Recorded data
>>>
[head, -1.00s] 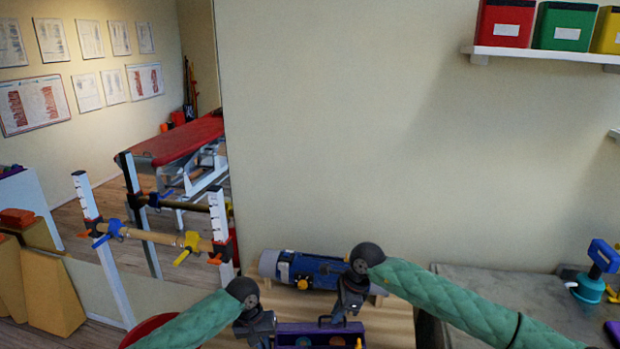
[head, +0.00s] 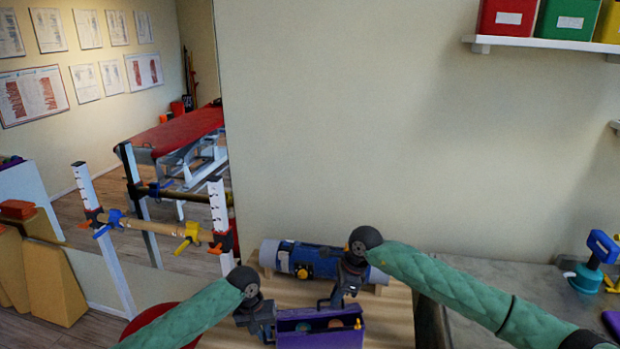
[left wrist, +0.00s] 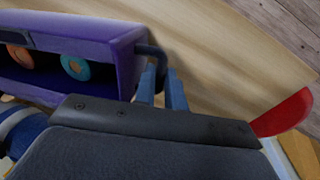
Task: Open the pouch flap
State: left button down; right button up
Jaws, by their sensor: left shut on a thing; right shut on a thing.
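The purple pouch (head: 320,341) stands upright on the wooden top at the bottom of the head view. Its opening shows, with round teal and reddish things inside. In the left wrist view the pouch (left wrist: 118,60) shows two discs inside, one orange, one teal. My left gripper (head: 268,334) is at the pouch's left end; its blue fingers (left wrist: 165,92) are shut on a dark loop (left wrist: 152,50) there. My right gripper (head: 336,303) is shut at the pouch's far upper edge, on a dark tab seemingly on the flap; the exact grip is too small to tell.
A blue-grey cylinder (head: 305,262) lies on the wooden top (head: 388,325) just behind the pouch, close to my right gripper. A small yellow thing (head: 357,323) is at the pouch's right end. A grey counter (head: 520,285) with a teal-and-blue device (head: 588,277) is at the right.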

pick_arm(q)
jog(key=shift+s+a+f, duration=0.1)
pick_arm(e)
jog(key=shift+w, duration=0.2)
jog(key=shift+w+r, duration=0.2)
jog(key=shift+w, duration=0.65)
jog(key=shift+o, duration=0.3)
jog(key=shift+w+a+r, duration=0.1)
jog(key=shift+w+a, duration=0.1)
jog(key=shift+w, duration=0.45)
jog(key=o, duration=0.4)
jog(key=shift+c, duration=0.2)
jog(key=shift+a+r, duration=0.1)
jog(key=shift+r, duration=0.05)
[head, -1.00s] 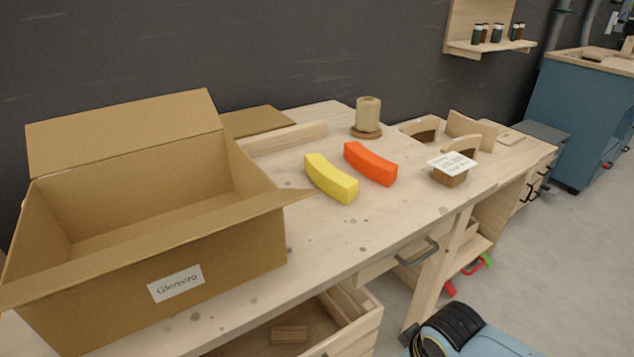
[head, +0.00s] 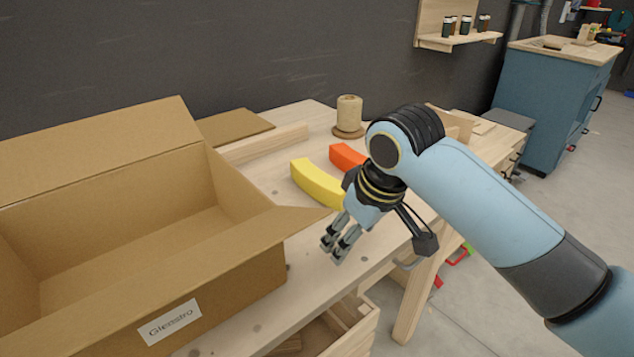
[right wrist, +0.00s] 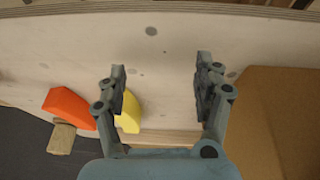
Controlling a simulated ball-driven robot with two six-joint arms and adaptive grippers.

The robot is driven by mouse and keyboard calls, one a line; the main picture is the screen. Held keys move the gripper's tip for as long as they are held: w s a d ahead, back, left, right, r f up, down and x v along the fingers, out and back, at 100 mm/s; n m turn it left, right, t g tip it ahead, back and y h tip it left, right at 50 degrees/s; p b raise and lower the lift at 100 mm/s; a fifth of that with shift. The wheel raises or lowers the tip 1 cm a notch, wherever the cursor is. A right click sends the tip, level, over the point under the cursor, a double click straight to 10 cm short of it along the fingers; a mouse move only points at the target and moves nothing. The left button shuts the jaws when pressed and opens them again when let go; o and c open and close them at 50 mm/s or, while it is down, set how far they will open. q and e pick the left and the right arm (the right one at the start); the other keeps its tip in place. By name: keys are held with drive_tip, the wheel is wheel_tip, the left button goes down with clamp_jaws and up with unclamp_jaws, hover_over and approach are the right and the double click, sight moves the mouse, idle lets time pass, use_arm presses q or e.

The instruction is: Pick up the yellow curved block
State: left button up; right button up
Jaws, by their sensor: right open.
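The yellow curved block (head: 317,183) lies on the wooden workbench (head: 290,245), between the cardboard box and the orange block. Its right end is partly hidden by my right arm in the head view. It also shows in the right wrist view (right wrist: 129,114), partly behind the left finger. My right gripper (head: 334,248) is open and empty, above the bench in front of the block and apart from it. It also shows in the right wrist view (right wrist: 160,78), with bare bench between its fingers. My left gripper is not in view.
An open cardboard box (head: 230,270) stands at the left of the bench. A spool-like cylinder (head: 349,113) stands behind the blocks. A wooden strip (head: 265,144) lies along the back.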

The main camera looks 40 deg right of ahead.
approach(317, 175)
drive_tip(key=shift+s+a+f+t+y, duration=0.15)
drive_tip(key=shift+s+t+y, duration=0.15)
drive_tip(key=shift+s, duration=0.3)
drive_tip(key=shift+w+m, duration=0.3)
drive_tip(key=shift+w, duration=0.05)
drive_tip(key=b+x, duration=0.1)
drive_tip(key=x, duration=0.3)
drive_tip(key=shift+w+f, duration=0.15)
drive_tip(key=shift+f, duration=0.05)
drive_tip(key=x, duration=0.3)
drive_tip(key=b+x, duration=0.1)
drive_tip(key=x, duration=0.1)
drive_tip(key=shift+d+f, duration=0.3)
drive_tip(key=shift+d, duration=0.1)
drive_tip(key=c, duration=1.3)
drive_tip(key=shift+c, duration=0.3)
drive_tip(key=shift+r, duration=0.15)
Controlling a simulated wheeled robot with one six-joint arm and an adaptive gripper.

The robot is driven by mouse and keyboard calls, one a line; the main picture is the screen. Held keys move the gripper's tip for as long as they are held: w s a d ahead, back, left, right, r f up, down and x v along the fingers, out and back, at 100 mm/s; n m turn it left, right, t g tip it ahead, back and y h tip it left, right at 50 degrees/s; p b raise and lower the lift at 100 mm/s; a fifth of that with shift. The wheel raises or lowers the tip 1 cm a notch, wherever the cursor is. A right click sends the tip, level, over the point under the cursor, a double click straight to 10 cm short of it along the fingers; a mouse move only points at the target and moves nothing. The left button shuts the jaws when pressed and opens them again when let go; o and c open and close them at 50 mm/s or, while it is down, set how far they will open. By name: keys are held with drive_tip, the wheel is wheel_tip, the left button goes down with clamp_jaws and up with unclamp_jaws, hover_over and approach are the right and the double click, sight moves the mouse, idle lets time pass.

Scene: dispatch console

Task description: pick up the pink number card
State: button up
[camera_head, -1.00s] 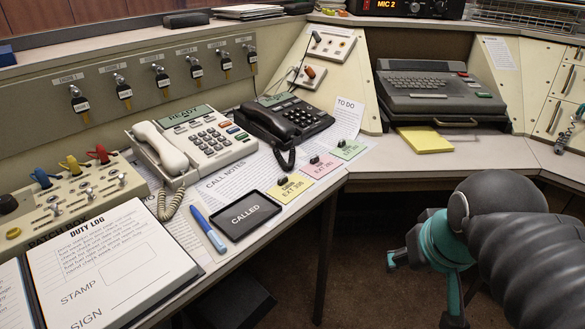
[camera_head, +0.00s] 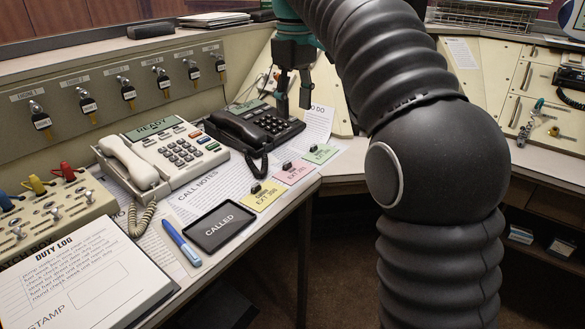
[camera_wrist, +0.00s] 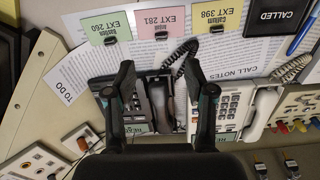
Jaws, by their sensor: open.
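The pink number card (camera_head: 296,174) lies on the desk near its front edge, between the yellow card (camera_head: 264,195) and the green card (camera_head: 321,154), with a small black clip at its back edge. In the wrist view the pink card (camera_wrist: 159,24) is at the top, reading EXT 281, upside down. My gripper (camera_head: 294,102) is open and empty, pointing down over the black telephone (camera_head: 252,124), behind the pink card. In the wrist view the open fingers (camera_wrist: 162,78) straddle the black handset, and the card is beyond the fingertips, apart from them.
The black telephone and its coiled cord sit behind the cards. A white telephone (camera_head: 177,148), a CALLED tablet (camera_head: 216,225), a blue pen (camera_head: 181,242) and a duty log binder (camera_head: 84,277) lie to the left. A TO DO sheet (camera_head: 318,122) lies behind the green card.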

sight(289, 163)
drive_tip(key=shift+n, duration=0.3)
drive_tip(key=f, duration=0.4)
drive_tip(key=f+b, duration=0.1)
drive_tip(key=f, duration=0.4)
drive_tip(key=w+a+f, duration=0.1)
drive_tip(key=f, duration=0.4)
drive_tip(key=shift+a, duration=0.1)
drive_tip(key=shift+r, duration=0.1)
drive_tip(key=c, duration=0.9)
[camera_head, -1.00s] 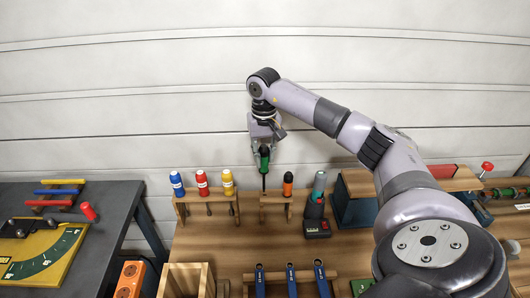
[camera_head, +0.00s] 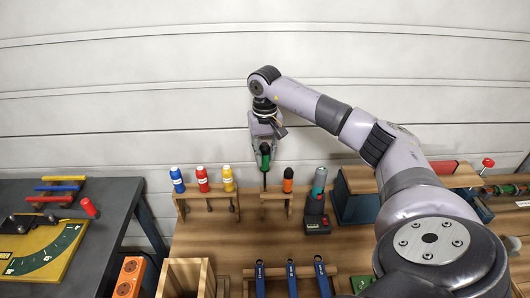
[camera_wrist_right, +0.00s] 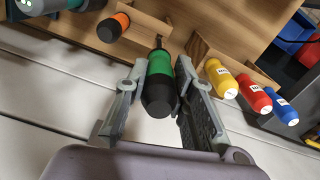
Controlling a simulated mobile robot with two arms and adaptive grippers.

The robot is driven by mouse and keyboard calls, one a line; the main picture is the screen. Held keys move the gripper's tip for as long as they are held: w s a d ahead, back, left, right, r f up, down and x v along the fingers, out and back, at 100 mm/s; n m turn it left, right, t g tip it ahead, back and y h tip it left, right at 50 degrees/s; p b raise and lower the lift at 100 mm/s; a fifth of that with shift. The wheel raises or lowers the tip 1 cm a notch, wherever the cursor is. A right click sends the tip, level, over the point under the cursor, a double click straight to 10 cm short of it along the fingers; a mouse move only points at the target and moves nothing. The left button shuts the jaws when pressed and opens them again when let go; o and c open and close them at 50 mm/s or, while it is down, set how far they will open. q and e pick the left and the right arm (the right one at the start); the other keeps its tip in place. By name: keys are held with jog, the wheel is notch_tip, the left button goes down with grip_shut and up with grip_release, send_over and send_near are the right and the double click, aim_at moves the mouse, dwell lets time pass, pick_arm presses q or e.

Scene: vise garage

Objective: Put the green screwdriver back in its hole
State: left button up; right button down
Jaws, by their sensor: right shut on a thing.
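The green screwdriver (camera_head: 265,159) has a green and black handle and hangs upright with its shaft down. My right gripper (camera_head: 264,143) is shut on its handle from above. In the right wrist view the handle (camera_wrist_right: 159,80) lies between the two fingers of the gripper (camera_wrist_right: 160,112). The shaft reaches down to the small wooden rack (camera_head: 275,199), left of the orange screwdriver (camera_head: 288,179). I cannot tell whether its tip is inside a hole, as the tip is hard to make out. My left gripper is not in view.
Blue (camera_head: 177,180), red (camera_head: 202,179) and yellow (camera_head: 228,178) screwdrivers stand in a rack on the left. A teal and black tool (camera_head: 318,190) stands to the right. The wall is behind.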

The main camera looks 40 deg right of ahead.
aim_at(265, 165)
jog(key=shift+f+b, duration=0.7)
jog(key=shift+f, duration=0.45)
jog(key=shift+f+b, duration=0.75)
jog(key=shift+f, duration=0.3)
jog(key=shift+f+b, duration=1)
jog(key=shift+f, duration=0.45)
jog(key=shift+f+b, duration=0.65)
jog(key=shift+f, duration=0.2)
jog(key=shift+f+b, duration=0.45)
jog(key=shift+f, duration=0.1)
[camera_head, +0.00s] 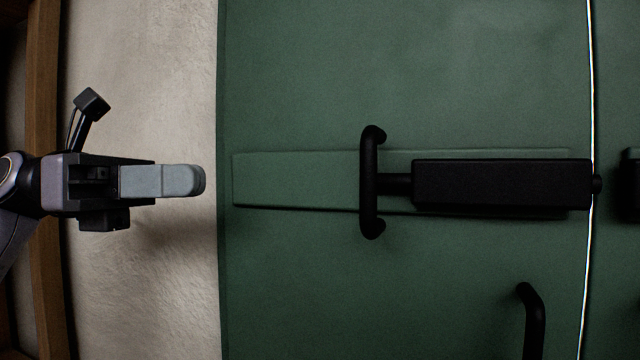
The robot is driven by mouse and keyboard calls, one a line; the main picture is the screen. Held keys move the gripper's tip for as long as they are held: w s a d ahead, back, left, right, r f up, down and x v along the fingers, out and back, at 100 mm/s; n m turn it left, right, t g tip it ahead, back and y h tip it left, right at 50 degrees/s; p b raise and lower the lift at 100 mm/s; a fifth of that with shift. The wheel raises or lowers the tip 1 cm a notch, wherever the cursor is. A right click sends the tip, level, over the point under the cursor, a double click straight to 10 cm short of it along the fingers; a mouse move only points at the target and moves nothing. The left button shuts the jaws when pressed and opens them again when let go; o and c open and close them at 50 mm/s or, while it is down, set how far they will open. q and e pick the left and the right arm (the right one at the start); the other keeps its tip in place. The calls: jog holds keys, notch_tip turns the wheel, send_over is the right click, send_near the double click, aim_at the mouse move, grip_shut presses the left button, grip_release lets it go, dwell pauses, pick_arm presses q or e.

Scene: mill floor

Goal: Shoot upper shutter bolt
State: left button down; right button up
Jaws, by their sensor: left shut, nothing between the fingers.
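The upper shutter bolt is black, with a T-shaped handle (369,182) on a short rod at its left end. The rod runs into a black housing (500,184) mounted on a raised strip of the green shutter (400,70). A black keeper (631,184) is cut off at the right edge. My left gripper (198,180) is shut and empty, left of the handle and apart from it, at about the same height in the picture. My right gripper is not in view.
A second black handle (533,315) stands on the shutter at the lower right. A pale wall (145,50) and a brown wooden post (42,80) are at the left. The shutter face between my left gripper and the handle is clear.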

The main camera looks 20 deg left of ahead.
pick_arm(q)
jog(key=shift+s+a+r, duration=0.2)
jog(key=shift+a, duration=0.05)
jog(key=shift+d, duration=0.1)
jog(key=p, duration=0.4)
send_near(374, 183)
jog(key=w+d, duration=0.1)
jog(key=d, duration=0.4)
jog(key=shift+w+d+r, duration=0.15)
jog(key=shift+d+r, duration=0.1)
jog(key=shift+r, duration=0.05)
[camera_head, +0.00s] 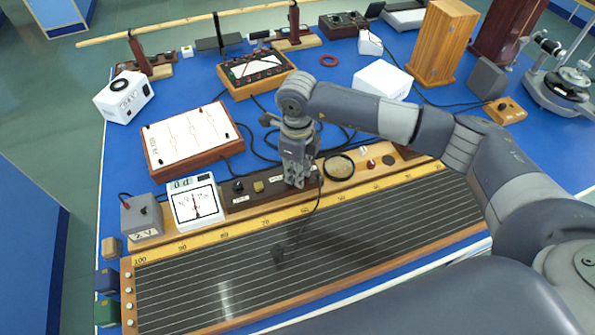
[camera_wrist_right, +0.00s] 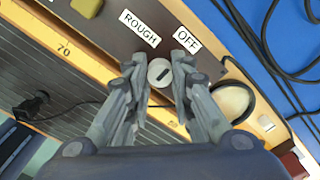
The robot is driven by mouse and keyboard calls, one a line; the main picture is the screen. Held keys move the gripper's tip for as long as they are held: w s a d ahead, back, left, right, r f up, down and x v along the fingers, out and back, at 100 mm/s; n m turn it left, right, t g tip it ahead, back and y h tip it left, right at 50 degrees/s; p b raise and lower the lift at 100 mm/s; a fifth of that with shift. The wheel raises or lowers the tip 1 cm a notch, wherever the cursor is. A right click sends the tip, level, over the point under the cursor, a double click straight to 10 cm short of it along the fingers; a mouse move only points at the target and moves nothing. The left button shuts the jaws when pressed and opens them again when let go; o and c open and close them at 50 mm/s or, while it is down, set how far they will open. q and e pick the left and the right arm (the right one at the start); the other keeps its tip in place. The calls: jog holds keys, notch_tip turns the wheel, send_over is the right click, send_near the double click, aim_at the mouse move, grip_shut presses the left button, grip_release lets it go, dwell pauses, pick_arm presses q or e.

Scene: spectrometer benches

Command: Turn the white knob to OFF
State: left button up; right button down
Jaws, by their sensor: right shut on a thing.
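The white knob (camera_wrist_right: 160,73) shows in the right wrist view as a small round cap with a short dark bar across it. I cannot tell which label the bar marks. The ROUGH label (camera_wrist_right: 140,28) and the OFF label (camera_wrist_right: 187,41) sit beyond the knob on the dark strip (camera_wrist_right: 108,35). My right gripper (camera_wrist_right: 159,80) has a finger on each side of the knob and is shut on it. In the head view my right gripper (camera_head: 297,182) points down at the strip and hides the knob. My left gripper is not in view.
A wire board with a numbered scale (camera_head: 215,288) lies in front of the strip. A white meter (camera_head: 196,203) stands left of it. A round ring-rimmed part (camera_head: 339,167) is right of my gripper. Black cables (camera_head: 258,146) run behind.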

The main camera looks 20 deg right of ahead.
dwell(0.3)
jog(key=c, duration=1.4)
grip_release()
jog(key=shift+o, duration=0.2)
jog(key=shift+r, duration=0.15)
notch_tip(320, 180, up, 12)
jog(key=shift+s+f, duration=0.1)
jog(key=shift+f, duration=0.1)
<<<
Taking the entries above, extract every line from the one bearing "Jaws, by their sensor: open." through the one bearing "Controlling a simulated mobile", exactly, with no pictures.

Full output
Jaws, by their sensor: open.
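The pink number card (camera_head: 296,174) lies on the desk near its front edge, between the yellow card (camera_head: 264,195) and the green card (camera_head: 321,154), with a small black clip at its back edge. In the wrist view the pink card (camera_wrist: 159,24) is at the top, reading EXT 281, upside down. My gripper (camera_head: 294,102) is open and empty, pointing down over the black telephone (camera_head: 252,124), behind the pink card. In the wrist view the open fingers (camera_wrist: 162,78) straddle the black handset, and the card is beyond the fingertips, apart from them.
The black telephone and its coiled cord sit behind the cards. A white telephone (camera_head: 177,148), a CALLED tablet (camera_head: 216,225), a blue pen (camera_head: 181,242) and a duty log binder (camera_head: 84,277) lie to the left. A TO DO sheet (camera_head: 318,122) lies behind the green card.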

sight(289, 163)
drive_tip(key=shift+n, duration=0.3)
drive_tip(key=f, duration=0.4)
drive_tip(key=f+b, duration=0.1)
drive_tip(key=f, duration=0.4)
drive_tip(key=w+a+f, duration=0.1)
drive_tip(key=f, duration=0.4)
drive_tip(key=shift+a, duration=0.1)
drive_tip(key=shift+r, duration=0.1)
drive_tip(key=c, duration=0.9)
[camera_head, -1.00s] 
[camera_head, +0.00s] 
[camera_wrist_right, +0.00s] 
Controlling a simulated mobile robot with two arms and adaptive grippers.

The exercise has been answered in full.